Writing recursive methods to build lists

The ListOps class given above shows four methods: append, merge, take and drop each of which builds a new list. It is important to note that lists as defined here are an immutable data type, so it is not possible to get a list object to change the data it stores using its own methods. A variable of type List may change the data it refers to only by assigning a new value of type List to it. So any methods which operate on lists have to be constructive. We may talk of, for example, append joining two lists together, but it does not actually do this, it creates a new list which as the value of the two argument lists to append joined together.

Writing such a recursive method generally involves thinking about the problem by considering what happens when you apply the recursive method to the tail of the input list. If a logical relation can be given which links the desired output with the output of the recursive operation, a method can be built up. It often helps to start with an example and then generalise.

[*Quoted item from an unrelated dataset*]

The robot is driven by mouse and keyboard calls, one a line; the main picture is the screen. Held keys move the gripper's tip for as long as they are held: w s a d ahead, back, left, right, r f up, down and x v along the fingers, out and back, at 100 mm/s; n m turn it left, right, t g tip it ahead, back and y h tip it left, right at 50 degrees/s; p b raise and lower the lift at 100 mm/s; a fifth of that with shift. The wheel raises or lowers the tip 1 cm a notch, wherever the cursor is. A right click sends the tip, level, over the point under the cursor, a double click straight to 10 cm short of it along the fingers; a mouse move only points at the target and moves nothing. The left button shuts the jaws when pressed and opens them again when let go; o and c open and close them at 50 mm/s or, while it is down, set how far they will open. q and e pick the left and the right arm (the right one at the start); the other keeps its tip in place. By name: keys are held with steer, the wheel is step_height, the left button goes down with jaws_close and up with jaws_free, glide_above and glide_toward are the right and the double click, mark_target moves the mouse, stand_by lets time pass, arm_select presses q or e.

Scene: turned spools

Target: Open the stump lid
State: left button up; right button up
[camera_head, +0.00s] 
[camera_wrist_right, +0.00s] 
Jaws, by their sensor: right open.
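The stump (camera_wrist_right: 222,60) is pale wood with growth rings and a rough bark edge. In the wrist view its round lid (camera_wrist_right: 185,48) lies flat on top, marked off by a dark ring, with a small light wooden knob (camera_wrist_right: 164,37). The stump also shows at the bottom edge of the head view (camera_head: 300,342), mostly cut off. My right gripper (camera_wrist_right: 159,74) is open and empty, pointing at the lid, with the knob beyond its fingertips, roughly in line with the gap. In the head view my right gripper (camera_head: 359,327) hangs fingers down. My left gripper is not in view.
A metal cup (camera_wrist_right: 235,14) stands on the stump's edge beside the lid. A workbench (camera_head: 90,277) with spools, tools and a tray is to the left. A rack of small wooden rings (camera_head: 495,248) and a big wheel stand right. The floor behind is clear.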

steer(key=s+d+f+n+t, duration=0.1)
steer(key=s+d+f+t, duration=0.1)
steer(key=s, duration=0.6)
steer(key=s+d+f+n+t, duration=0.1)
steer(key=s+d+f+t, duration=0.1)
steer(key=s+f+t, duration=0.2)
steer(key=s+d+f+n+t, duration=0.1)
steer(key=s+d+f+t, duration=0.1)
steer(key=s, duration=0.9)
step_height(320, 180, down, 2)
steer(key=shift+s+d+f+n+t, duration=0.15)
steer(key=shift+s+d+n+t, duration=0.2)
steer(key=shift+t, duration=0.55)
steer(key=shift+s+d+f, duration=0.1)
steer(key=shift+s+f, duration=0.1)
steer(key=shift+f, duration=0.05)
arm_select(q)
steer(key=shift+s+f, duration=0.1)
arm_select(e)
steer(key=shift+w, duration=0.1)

For example, suppose we want to append [a,b,c] to [x,y,z]. The result should be [a,b,c,x,y,z]. Thinking about it recursively, if we append [b,c] (the tail of the first input) to [x,y,z] (the second input), we get [b,c,x,y,z]. This is almost the output we want, in fact all we need do is append the head of the first input to it to get it. This gives us the recursive part of the append method, which just generalises from this example:

      List a=append(l1.tail(),l2);
      return a.cons(l1.head());
We could in fact express this as one statement:
      return append(l1.tail(),l2).cons(l1.head());
There's no right or wrong way of doing this - you should use whatever seems clearest to you when deciding whether or not to break up some long value into several assignment statements forming partial values. Note that if we had started by considering what is the result of applying the recursive operation on the tails of both inputs (i.e. [b,c] and [y,z]) the result would have been [b,c,y,z], and since there is no obvious link between this and the desired output we would know to think again about the recursive step. In some other methods on two lists, merge is an example, the correct recursive step does take the tails of both inputs.

Having got the recursive part right, we need to consider the base case - what happens when we can't take the tail of the first input because it is empty. Obviously appending an empty list to a list L gives the list L as output. With this we can write our complete append method, as given above.

Now let us consider in a similar way, how to write the method for take. Suppose the arguments to take are 3 and [k,l,m,n,o,p,q]. Then the result should be [k,l,m]. If we try the recursive call with the same integer argument but the tail of the list argument i.e. 3 and [l,m,n,o,p,q] we get [l,m,n] which doesn't quite help us. Let us consider again, this time the recursive call with arguments the integer argument less one and the tail of the list argument, i.e. 2 and [k,l,m,n,o,p,q]. This time the result of the recursive call is [l,m], which is close to the [k,l,m] we want, so this looks like the recursive call we should use. Again the final result comes from appending the head of the input list to the result of the recursive call. We could do this in two steps (as before, generalising from the specific example to the general case):

List t=take(n-1,L.tail());
return t.cons(L.head());
or one step as was the case when the method was given above:
return take(n-1,L.tail()).cons(L.head());
As always we need to consider a base case. In fact there are two base cases. Since we both reduce the length of the list by one in the recursive call and reduce the integer by one, we hit the base case when either we have reached the point where the empty list is the list input or where 0 is the integer input. It is obvious that the list consisting of the first 0 elements of a list must be the empty list. We might consider that it's an error to try and take the first n elements from an empty list when n is greater than 0, but we might decide that it's logical to say that the result should also be the empty list, which is what we do in the example code.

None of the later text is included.